# What you need to do
Find the string "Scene" in the data, then copy every line where it is found.

^^^^

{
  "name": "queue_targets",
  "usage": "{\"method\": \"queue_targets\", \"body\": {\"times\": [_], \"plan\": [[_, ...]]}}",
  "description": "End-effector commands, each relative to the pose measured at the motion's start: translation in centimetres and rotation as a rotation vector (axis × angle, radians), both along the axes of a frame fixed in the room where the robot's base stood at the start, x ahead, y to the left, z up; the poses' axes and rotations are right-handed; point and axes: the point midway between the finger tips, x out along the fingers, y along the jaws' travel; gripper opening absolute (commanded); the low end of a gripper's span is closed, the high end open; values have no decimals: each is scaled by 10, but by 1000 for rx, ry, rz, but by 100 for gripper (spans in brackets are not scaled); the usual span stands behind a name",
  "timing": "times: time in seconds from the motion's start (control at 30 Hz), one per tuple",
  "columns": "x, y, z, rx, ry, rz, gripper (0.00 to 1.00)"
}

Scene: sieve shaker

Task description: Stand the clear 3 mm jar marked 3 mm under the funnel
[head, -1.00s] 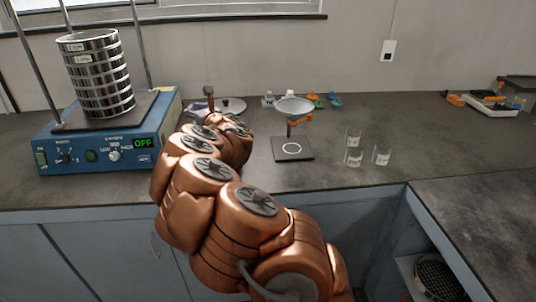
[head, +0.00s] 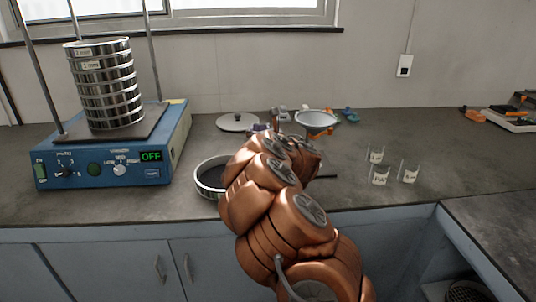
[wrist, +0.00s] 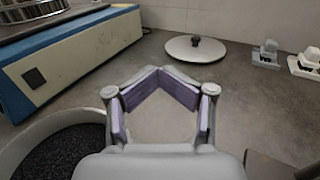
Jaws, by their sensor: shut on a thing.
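The funnel (head: 316,119) stands at the back middle of the counter in the head view; my arm hides most of its stand and base. Three clear labelled jars stand apart on the counter to its right: a rear one (head: 376,154), a front one (head: 379,176) and a right one (head: 409,173). Their labels are too small to read surely. My gripper (wrist: 159,72) shows in the wrist view with its purple pads closed around a pale, see-through thing, seemingly a clear jar; no label shows on it.
A round pan of dark grains (head: 199,183) lies left of my arm and close to my gripper in the wrist view. The blue shaker (head: 100,172) with its sieve stack (head: 106,88) stands at left. A round lid (head: 238,122) lies behind. The counter right of my arm is mostly clear.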

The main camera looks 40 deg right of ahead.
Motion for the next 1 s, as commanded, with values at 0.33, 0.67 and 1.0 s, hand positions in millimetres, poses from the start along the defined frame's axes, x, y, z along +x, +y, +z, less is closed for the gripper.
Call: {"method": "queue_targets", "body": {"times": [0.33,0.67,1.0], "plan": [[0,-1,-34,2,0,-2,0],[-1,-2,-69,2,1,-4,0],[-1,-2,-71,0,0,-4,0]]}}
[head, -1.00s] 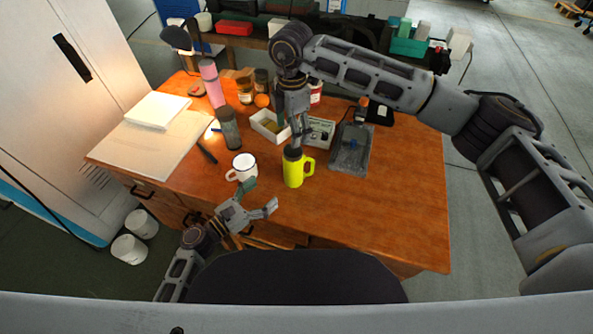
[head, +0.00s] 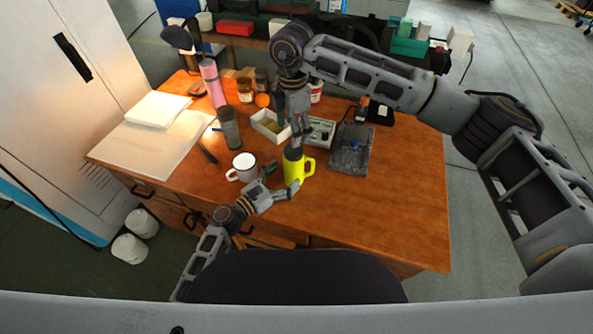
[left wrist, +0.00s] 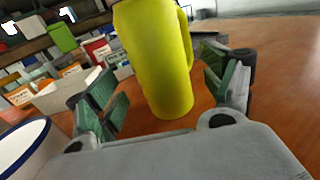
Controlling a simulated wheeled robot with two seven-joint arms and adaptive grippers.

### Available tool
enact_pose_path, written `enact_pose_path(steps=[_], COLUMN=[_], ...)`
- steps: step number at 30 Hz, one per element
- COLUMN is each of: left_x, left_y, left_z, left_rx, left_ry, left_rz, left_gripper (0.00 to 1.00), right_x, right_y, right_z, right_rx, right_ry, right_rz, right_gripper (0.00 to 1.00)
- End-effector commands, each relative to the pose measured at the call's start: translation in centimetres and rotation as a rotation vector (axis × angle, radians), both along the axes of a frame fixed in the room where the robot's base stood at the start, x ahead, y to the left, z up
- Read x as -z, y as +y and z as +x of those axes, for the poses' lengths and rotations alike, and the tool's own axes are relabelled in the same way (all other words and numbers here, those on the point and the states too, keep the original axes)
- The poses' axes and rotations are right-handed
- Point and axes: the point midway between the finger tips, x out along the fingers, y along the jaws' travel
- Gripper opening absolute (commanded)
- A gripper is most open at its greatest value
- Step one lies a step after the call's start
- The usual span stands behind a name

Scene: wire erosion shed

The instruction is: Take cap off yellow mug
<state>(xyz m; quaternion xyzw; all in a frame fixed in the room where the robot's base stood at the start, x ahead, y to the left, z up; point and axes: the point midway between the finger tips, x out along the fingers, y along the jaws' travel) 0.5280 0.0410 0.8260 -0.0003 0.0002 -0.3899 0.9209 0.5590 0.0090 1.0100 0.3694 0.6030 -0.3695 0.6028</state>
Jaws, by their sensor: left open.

^^^^

# Exercise result
Scene: sieve shaker
Scene: wire erosion shed

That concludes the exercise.